▸ **EXERCISE PROMPT**
In the entries below, find every line holding the string "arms" and collect it.
------------
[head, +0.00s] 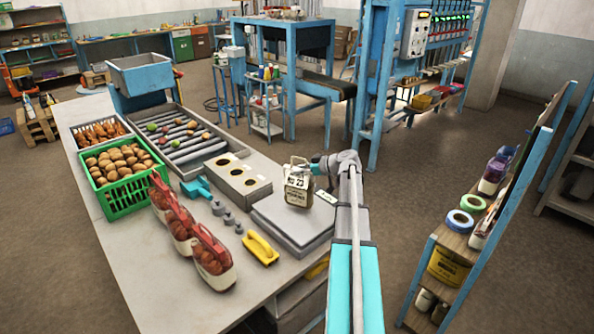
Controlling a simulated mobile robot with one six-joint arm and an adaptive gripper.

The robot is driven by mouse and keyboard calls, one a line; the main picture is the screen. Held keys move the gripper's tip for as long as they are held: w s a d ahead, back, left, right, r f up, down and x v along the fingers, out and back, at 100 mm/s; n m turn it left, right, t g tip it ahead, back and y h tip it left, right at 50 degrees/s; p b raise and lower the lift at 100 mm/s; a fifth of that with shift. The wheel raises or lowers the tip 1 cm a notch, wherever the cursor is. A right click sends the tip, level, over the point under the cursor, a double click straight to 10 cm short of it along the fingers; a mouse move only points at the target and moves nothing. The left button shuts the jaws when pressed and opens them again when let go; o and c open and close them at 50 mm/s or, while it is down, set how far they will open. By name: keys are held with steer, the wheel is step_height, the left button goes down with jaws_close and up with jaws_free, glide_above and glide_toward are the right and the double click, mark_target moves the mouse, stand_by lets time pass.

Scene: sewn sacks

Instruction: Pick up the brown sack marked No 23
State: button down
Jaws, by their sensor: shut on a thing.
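My gripper (301,167) comes from the right and is shut on the top of this sack. The fingers are small in the picture. I cannot tell whether the sack's base touches the platform.
A grey block with round holes (237,180) stands left of the scale. Small weights (228,218), a yellow tool (261,248) and red net sacks (211,262) lie nearer. A green crate (125,200) holds brown produce. A shelf rack (463,241) stands at the right, across open floor.

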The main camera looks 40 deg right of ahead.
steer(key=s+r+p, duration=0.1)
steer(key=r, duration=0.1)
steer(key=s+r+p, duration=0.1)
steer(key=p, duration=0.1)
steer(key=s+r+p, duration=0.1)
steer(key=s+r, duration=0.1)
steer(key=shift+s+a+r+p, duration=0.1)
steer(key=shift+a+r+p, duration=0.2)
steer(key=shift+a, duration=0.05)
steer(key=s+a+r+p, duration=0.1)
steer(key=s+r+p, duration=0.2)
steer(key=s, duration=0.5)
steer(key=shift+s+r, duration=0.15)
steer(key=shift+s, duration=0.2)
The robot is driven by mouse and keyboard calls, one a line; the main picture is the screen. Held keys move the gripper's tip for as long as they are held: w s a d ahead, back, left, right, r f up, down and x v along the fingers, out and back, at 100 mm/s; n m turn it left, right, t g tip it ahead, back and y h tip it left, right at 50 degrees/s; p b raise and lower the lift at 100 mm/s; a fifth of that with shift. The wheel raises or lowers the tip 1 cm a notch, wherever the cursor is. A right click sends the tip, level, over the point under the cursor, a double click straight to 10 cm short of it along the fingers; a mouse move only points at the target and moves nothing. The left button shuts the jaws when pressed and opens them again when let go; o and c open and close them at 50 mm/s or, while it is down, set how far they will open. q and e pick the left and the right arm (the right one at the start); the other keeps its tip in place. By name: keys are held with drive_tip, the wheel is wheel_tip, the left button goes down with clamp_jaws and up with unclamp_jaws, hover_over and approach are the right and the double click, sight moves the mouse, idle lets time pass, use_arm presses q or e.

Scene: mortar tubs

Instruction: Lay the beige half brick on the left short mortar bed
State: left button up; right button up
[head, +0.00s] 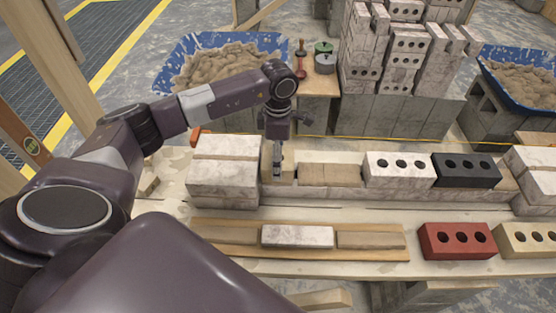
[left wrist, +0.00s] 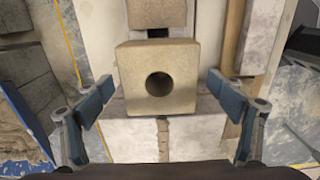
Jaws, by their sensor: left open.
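The beige half brick (left wrist: 158,78), with one round hole, shows from above in the left wrist view. It lies between the two spread fingers of my left gripper (left wrist: 164,98), with a gap on either side. In the head view my left gripper (head: 277,172) points down into the row, just right of the white block stack (head: 225,170); the half brick is hard to make out there. In the left wrist view the half brick is beside that stack (left wrist: 190,135). The mortar directly under the half brick is hidden. My right gripper is not in view.
Right of the gripper is a low tan stretch (head: 328,174), then a white three-hole brick (head: 398,168) and a black one (head: 465,170). In front lie a board (head: 240,250) with a pale brick (head: 297,236), a red brick (head: 456,240) and a beige brick (head: 527,240).

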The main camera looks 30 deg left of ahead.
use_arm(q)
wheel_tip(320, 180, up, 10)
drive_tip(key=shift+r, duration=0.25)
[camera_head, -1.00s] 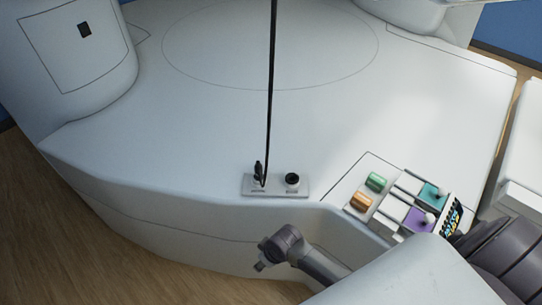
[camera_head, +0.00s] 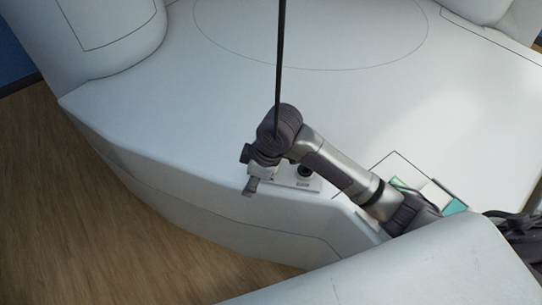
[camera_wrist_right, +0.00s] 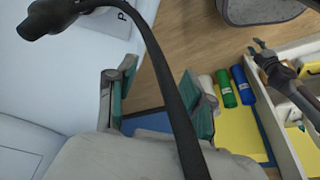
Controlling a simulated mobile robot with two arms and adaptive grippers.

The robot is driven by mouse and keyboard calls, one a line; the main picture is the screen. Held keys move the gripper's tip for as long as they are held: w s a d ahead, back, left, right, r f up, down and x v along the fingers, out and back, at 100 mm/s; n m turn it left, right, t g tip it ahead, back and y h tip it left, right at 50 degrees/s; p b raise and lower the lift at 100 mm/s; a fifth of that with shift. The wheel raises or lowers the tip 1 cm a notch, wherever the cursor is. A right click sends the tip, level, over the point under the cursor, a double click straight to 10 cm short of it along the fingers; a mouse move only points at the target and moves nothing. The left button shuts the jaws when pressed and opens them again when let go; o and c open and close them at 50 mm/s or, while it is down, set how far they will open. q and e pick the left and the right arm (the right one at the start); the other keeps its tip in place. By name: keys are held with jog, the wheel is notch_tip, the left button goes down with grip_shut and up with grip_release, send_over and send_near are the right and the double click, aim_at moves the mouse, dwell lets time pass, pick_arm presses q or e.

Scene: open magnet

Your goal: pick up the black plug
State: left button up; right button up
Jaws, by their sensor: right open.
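The black plug (camera_wrist_right: 47,17) shows at the upper left of the right wrist view, beside a pale plate. Its black cable (camera_wrist_right: 165,75) curves down across that view, in front of the space between my fingers. In the head view the cable (camera_head: 280,50) hangs from above, and my right wrist hides the plug. My right gripper (camera_head: 251,184) is over the plate's left end in the head view. In the right wrist view its teal-padded fingers (camera_wrist_right: 160,104) are apart, with nothing gripped. What seems to be my left gripper (camera_wrist_right: 258,50) is at the right there, too small to judge.
The socket plate (camera_head: 308,185) has a second round black fitting (camera_head: 305,171). It sits near the front edge of a broad white surface (camera_head: 330,100). My right forearm partly covers the coloured items to the right. A pale container (camera_wrist_right: 287,140) with green and blue cylinders beside it shows at the right wrist view's right.

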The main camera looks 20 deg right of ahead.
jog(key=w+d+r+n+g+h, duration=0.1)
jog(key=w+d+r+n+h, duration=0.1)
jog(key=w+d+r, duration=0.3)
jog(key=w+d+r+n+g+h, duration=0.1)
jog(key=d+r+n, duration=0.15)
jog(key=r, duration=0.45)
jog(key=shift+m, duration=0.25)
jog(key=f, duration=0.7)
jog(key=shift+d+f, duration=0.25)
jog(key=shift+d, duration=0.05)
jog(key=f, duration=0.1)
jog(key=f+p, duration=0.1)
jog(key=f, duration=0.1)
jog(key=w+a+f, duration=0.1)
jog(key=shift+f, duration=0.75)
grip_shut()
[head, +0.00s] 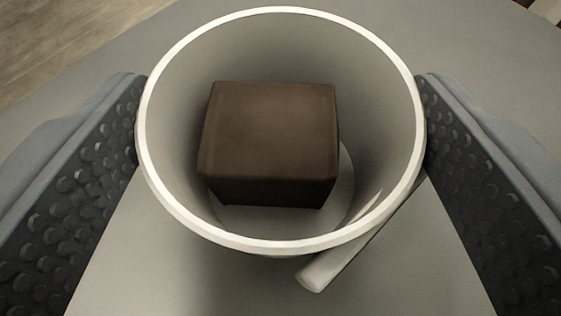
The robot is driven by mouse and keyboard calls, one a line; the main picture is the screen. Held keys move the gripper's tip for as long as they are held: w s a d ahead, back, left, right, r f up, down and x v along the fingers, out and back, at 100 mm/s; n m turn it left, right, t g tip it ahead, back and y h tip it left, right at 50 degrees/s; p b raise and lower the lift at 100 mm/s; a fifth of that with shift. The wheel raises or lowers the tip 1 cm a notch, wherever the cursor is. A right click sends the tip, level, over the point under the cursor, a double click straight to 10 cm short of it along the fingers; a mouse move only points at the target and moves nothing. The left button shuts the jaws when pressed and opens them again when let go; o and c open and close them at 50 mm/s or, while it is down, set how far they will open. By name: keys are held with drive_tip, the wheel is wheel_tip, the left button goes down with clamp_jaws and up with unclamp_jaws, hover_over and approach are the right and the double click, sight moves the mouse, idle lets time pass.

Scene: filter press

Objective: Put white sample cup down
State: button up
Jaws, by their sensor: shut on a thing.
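The white sample cup (283,243) is in the middle of the head view, seen from above with its mouth open toward me. A dark brown block (270,130) lies inside it near the bottom. My gripper (281,140) is shut on the cup, with one dark studded finger pad against its left side and the other against its right side. The cup's underside is hidden, so I cannot tell whether it touches the surface below.
A grey surface (500,60) lies around and behind the cup. A pale rod-like piece (330,272) shows below the cup's rim at the lower right. A wood-like brown floor (60,45) shows at the upper left.

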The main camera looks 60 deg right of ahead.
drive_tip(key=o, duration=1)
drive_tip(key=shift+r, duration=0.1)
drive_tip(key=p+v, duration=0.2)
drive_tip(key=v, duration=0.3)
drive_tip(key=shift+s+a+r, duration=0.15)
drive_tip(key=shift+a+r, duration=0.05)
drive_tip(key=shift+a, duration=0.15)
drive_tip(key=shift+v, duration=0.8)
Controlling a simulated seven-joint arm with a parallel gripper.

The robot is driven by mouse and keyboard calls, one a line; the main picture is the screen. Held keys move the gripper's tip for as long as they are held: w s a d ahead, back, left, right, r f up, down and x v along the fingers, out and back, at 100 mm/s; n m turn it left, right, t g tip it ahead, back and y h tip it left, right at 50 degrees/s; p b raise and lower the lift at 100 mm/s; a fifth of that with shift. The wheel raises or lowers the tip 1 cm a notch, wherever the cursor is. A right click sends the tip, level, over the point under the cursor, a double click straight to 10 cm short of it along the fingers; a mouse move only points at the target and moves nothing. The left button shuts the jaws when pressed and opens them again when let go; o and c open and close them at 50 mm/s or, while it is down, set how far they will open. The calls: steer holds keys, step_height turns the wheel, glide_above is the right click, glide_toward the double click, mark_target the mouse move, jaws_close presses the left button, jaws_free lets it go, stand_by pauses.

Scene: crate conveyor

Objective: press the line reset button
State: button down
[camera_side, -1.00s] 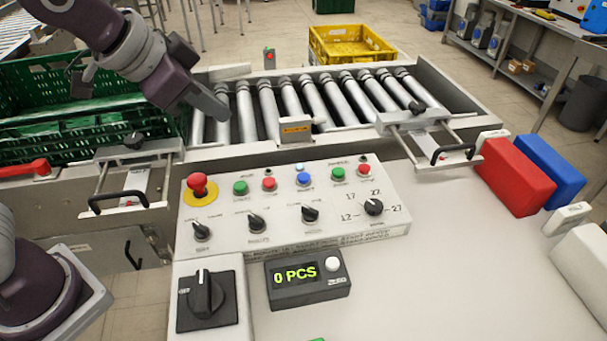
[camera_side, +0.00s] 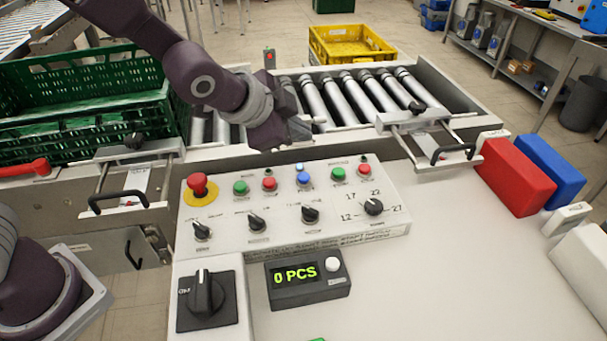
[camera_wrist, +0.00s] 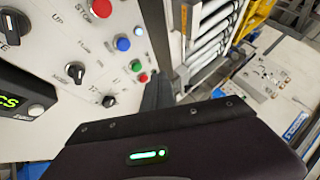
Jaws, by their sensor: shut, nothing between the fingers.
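The control panel (camera_side: 330,225) carries a row of push buttons. The blue button (camera_side: 304,179) stands mid-row, with a lit lamp above it; its label is too small to read. It also shows in the wrist view (camera_wrist: 123,44). A green button (camera_side: 240,187) and a red button (camera_side: 269,184) are to its left, and another green button (camera_side: 338,173) and red button (camera_side: 363,170) to its right. My gripper (camera_side: 300,131) is shut and empty, above the panel's back edge behind the blue button, apart from it. In the wrist view its dark fingers (camera_wrist: 158,90) appear beside the button row.
A red emergency stop (camera_side: 197,184) stands at the panel's left. Several black knobs (camera_side: 257,223) line its front. A counter (camera_side: 307,278) reads 0 PCS and has a white button. The roller conveyor (camera_side: 345,98) lies behind, with green crates (camera_side: 80,95) left.

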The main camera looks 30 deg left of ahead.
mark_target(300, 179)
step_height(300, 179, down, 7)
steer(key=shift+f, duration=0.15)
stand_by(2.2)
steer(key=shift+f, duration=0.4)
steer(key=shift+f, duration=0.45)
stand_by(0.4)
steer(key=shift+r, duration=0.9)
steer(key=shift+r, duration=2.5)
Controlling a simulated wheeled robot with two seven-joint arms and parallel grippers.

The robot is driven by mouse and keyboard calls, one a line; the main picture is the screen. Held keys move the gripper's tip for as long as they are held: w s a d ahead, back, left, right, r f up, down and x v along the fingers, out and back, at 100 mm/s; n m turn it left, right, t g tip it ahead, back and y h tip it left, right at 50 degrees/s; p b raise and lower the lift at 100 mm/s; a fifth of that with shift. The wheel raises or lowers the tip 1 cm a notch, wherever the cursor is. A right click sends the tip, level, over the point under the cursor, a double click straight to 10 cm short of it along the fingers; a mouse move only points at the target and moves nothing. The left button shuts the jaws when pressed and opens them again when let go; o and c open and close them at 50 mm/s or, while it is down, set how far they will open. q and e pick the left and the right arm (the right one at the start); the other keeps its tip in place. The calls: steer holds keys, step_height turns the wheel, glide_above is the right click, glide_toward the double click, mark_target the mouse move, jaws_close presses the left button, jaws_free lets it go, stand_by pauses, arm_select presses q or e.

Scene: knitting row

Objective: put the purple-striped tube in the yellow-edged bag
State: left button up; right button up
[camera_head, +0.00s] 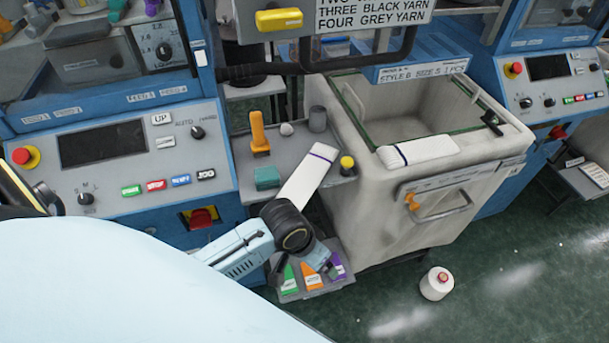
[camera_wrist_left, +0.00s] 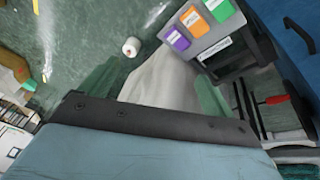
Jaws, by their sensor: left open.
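A flat white tube (camera_head: 303,180) with a purple stripe near its far end lies slanted on a grey shelf (camera_head: 237,149); my left wrist hides its near end. No yellow-edged bag is clearly visible; the large cream bag (camera_head: 365,210) at right has a dark green edge. My right gripper is out of view.
Another white striped tube (camera_head: 420,150) lies on the cream bag's front rim. Coloured tags (camera_head: 312,275) sit below. A yarn cone (camera_head: 436,284) stands on the floor.

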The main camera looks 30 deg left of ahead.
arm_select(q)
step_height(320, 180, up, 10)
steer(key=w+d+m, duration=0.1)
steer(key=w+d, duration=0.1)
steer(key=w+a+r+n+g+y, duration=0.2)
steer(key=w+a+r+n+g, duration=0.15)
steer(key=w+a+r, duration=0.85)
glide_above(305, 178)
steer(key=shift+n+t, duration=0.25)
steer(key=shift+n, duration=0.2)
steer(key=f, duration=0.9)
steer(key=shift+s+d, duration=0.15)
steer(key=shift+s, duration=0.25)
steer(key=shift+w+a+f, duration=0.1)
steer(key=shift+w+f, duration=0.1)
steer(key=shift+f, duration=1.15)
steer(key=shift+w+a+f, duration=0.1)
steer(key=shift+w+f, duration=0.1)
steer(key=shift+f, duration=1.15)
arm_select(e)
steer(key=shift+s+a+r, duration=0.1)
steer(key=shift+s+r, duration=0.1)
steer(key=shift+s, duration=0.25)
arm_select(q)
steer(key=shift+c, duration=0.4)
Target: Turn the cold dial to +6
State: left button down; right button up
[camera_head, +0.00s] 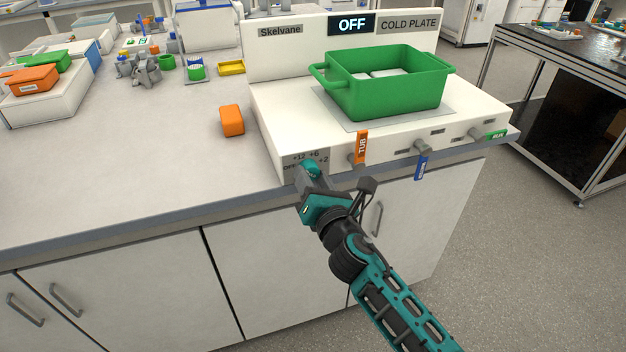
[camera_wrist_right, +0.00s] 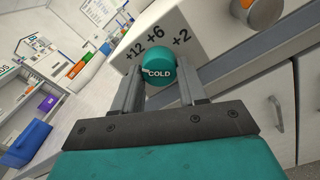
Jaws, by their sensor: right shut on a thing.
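The teal cold dial (camera_wrist_right: 160,70), marked COLD, is on the front left corner of the white cold plate unit (camera_head: 275,105). The marks +12, +6 and +2 are printed around it. My right gripper (camera_head: 309,172) is at the dial; in the wrist view its two fingers (camera_wrist_right: 160,88) are shut on the dial's sides. In the head view the gripper covers most of the dial. The display (camera_head: 352,25) on the unit's back panel reads OFF. The dial's pointer is not clear in either view. My left gripper is not in view.
A green bin (camera_head: 390,95) stands on the unit's top. To the right of the dial, an orange TUB tag (camera_head: 361,146) and a blue tag (camera_head: 421,167) hang at front knobs. An orange block (camera_head: 232,120) sits on the bench left of the unit.

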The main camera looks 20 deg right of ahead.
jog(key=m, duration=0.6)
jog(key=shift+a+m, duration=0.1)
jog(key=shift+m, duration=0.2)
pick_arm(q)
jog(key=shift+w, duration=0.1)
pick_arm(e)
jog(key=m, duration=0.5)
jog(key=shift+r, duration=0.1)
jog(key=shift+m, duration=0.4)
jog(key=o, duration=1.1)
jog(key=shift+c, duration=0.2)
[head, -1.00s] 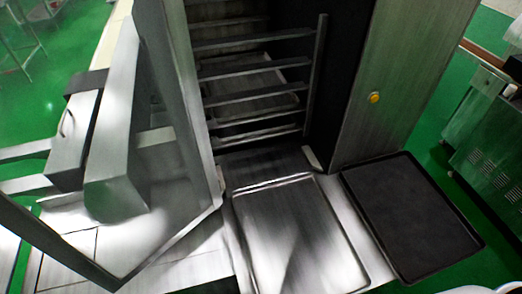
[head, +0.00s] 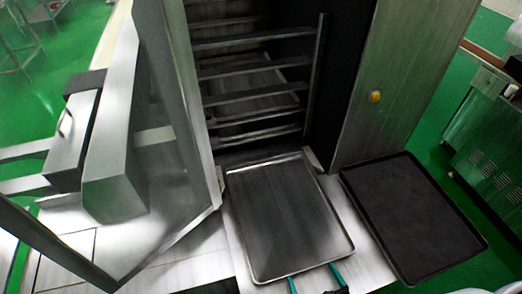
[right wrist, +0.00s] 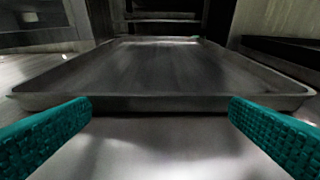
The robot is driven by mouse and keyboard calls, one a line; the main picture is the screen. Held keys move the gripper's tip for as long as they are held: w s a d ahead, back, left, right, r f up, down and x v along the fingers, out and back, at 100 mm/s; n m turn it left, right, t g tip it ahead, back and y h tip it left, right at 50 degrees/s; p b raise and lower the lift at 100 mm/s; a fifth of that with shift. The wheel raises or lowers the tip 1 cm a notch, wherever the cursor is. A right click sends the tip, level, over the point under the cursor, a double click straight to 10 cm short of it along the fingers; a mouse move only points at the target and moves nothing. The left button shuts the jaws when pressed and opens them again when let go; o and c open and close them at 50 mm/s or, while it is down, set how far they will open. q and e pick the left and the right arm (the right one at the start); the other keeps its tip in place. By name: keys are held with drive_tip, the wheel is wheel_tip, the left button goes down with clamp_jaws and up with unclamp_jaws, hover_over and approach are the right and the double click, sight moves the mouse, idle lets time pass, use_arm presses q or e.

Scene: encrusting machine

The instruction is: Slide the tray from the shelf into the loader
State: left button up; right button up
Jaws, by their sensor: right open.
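The metal tray (head: 285,215) lies flat on the light metal shelf (head: 360,262), with its far edge close to the opening of the loader. The loader (head: 252,73) is a dark upright frame with several horizontal rails. My right gripper (head: 314,277) is at the tray's near edge, with its teal fingertips apart and nothing between them. In the right wrist view, the tray (right wrist: 160,70) lies straight ahead and the open fingers (right wrist: 160,104) are spread at its near rim. I cannot tell whether they touch the rim. My left gripper is out of view.
A black tray (head: 412,215) lies to the right of the metal tray. A cabinet panel with a yellow button (head: 375,96) stands beside the loader opening. A slanted metal and glass panel (head: 165,150) borders the left side.

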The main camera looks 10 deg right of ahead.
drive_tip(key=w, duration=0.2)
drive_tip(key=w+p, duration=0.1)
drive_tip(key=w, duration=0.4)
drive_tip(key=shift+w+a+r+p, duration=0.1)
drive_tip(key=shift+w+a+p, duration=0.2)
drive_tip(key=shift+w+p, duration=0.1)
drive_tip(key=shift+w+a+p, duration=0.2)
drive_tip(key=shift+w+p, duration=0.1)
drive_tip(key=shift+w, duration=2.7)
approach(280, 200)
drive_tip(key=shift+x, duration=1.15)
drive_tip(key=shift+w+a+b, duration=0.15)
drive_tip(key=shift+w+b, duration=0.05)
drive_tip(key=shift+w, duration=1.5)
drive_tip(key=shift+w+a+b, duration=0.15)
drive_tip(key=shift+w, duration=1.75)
------------
▸ **RESULT OF THE TASK**
Controlling a simulated mobile robot with two arms and adaptive grippers.
Controlling a simulated wheeled robot with two seven-joint arms and parallel grippers.

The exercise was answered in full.